RECORDS FOR THE EXERCISE:
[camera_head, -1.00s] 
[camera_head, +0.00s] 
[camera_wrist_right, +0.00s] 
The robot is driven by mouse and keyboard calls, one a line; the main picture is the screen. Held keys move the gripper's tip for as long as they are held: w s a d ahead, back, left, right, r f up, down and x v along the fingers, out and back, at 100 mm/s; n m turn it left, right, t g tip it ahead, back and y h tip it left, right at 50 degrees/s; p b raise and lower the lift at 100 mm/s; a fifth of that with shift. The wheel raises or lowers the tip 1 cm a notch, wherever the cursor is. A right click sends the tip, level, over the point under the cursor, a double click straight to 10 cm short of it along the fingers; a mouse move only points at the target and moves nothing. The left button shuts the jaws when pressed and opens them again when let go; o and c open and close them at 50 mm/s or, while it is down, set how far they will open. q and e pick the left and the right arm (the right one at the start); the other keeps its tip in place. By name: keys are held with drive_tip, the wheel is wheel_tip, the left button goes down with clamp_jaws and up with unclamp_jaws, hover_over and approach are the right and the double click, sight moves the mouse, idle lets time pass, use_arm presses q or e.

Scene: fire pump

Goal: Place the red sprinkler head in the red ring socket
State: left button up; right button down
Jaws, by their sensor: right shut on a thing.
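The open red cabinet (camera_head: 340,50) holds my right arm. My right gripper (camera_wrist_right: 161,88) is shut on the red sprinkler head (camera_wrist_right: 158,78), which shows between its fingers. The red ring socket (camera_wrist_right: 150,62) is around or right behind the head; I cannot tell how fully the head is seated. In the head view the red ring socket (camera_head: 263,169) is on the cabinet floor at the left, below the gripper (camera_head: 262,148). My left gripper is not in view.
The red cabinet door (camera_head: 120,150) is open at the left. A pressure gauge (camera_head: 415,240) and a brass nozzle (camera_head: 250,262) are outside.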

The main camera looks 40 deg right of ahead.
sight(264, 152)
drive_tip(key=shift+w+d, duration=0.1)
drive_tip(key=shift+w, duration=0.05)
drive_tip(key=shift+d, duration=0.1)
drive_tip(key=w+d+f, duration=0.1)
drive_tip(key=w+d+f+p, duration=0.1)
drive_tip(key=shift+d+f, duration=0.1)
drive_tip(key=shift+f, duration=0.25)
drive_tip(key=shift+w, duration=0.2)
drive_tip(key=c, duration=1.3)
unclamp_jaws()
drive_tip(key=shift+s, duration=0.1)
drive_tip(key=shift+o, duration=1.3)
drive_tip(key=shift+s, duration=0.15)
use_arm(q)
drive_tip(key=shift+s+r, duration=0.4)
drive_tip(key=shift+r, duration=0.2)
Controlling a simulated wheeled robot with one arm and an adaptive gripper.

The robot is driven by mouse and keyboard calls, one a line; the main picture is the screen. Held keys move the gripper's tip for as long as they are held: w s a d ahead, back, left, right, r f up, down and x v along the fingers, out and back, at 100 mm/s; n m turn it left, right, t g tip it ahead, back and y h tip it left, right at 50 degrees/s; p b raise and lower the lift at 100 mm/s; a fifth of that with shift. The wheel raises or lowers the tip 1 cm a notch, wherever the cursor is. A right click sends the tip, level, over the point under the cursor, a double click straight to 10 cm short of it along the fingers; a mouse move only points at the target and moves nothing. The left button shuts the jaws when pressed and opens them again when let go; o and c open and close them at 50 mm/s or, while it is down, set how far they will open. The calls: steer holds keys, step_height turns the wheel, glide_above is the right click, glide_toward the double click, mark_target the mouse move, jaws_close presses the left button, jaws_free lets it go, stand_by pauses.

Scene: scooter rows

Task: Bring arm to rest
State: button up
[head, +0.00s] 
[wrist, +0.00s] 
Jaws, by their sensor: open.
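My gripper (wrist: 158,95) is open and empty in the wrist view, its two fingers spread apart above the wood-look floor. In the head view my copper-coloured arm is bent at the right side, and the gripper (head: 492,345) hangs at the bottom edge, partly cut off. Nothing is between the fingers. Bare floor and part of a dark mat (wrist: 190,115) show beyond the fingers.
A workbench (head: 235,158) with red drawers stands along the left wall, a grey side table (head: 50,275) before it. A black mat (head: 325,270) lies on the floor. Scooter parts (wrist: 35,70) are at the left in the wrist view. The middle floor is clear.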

SHORT PROBLEM: Repeat exactly the lines above from the line that contains "State: button up" through the end. Include both of these ends; leave out everything else.

RESULT FOR THIS TASK:
State: button up
[head, +0.00s] 
[wrist, +0.00s] 
Jaws, by their sensor: open.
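My gripper (wrist: 158,95) is open and empty in the wrist view, its two fingers spread apart above the wood-look floor. In the head view my copper-coloured arm is bent at the right side, and the gripper (head: 492,345) hangs at the bottom edge, partly cut off. Nothing is between the fingers. Bare floor and part of a dark mat (wrist: 190,115) show beyond the fingers.
A workbench (head: 235,158) with red drawers stands along the left wall, a grey side table (head: 50,275) before it. A black mat (head: 325,270) lies on the floor. Scooter parts (wrist: 35,70) are at the left in the wrist view. The middle floor is clear.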

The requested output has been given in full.